Roy Keane’s successful tenure at the Stadium of Light has possibly positioned the club as the new Celtic.

Tony Cascarino, 19 Apr 2007

I don’t think that either Niall Quinn or Roy Keane intended it to be an Irish club in exile, but that’s what Sunderland’s fast becoming.

Roy’s gone for players that he knows and trusts, and a lot of them just happen to be from here!

With Boyle Sports sponsoring them to the tune of £10 million over the next four years, it makes sense for Sunderland to play up the Irish angle and steal some of the support that’s traditionally gone to Celtic.

I know from playing there just how magical a packed Parkhead can be, but there are only so many 4-0 tonkings of Dunfermline and St. Mirren you can watch before thinking, “Hang on, I want more from my expensive day-out!”

What’s impressed me about Roy at Sunderland is that he hasn’t gone in chequebook blazing like Fulham did a few years ago when they won promotion from the Championship with a squad full of Premiership players whose motivation for dropping down a division was the huge sums of money that Mohammed Al Fayed was prepared to pay them.

Whether known quantities like David Connolly or Liam Miller or the two youngsters he got on loan from Manchester United, Roy’s proved himself adept at bringing in exactly the type of player that Sunderland need in their bid to return to the top flight, which I’m convinced they will do as champions.

He deserves great credit for how aggressive their playing style is, and their ability to conjure goals up out of nothing.

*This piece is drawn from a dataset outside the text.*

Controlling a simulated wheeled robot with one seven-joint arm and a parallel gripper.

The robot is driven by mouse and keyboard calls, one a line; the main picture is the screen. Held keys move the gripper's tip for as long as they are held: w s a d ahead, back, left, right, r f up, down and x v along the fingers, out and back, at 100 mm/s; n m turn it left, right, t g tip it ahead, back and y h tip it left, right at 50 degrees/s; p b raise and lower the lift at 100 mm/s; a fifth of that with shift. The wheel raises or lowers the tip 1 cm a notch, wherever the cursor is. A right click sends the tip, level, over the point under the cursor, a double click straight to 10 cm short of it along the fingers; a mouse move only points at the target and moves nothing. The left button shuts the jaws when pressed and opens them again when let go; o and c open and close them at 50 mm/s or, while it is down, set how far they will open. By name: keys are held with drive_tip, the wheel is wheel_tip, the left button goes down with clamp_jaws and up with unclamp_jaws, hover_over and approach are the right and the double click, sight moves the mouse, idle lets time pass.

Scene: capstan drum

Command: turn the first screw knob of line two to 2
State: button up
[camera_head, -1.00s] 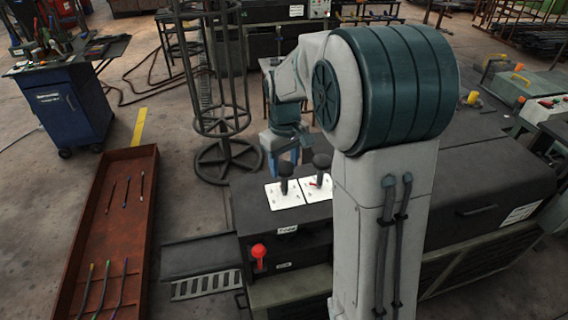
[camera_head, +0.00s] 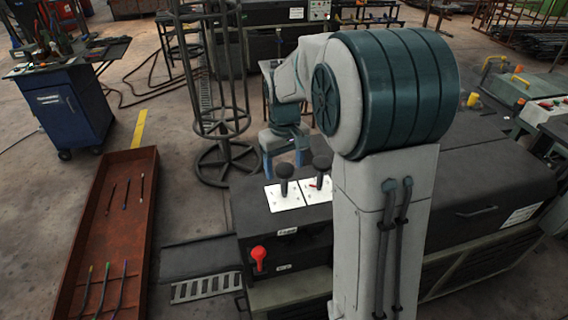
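Two dark knobs stand on white plates on top of the dark machine (camera_head: 262,218): a left knob (camera_head: 284,178) and a right knob (camera_head: 321,165). A small red mark shows by the right knob. The plate markings are too small to read, and I cannot tell which knob belongs to line two. My gripper (camera_head: 284,170) is behind and above the left knob, pointing down, with blue finger parts showing. Its fingertips are partly hidden by the knobs, and I cannot tell whether it touches one. Much of the machine top is hidden behind my arm.
A red handle (camera_head: 258,257) sticks out of the machine's front. A rust-coloured tray (camera_head: 146,205) with several thin rods lies on the floor at left. A blue tool cart (camera_head: 68,112) stands at far left. A round wire stand (camera_head: 222,125) is behind my gripper.

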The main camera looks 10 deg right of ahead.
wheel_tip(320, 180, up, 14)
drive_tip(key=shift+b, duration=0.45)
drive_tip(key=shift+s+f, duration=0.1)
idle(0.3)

Even when he gets handed the £25 million that Niall Quinn’s promised him, I think Keano will be extremely careful with his spending – an ethos they could do with up the road in Newcastle where they seem to specialise in expensive foreign flops. If there’s any splashing of the cash, it’ll be on players like Joey Barton who has the physical ability to go with his technique.

Roy’s got his critics in Ireland, but there’s an aura of mystique about him, which people find fascinating and want to buy into as supporters.

Come next season, you’ll see a lot of Irish kids walking around in Sunderland shirts, and badgering their parents to take them to the Stadium of Light.

Great players don’t always make great managers, but Roy has that same desire and ability to win standing in front of the dugout as he used to have racing round the pitch.

I doubt if it’s top of the concerns at Stamford Bridge at the moment, but it’d be a terrible shame if there was no Jose Mourinho there next season for Keano to lock horns with.

Sacking him at the end of the season would be the most idiotic decision Roman Abramovich has ever made, and trigger a mass exodus of star players who’d regard whoever takes over from him as being second best.

It’d be an especially big blow for John Terry who I know sees himself as being Chelsea manager one day and wants Mourinho to groom him. Whether he’d automatically leave if Jose does I don’t know, but it’d certainly lessen his reasons for staying there when virtually every other major club in Europe wants him.

A large part of Chelsea’s success is down to them having people like Terry and Frank Lampard who foreign players arriving at the Bridge only have to look at to realise what the club’s all about.

There’s been a lot of talk about Mourinho being a shoo-in for the Real Madrid job, but he’s not going to want to be at a club where there are half a dozen untouchables that the President won’t allow him to drop. Even if he was given assurances regarding team selection, I’m not sure how well Madrid supporters would take to his style of play, which is about getting the job done rather than fancy flicks and bicycle kicks.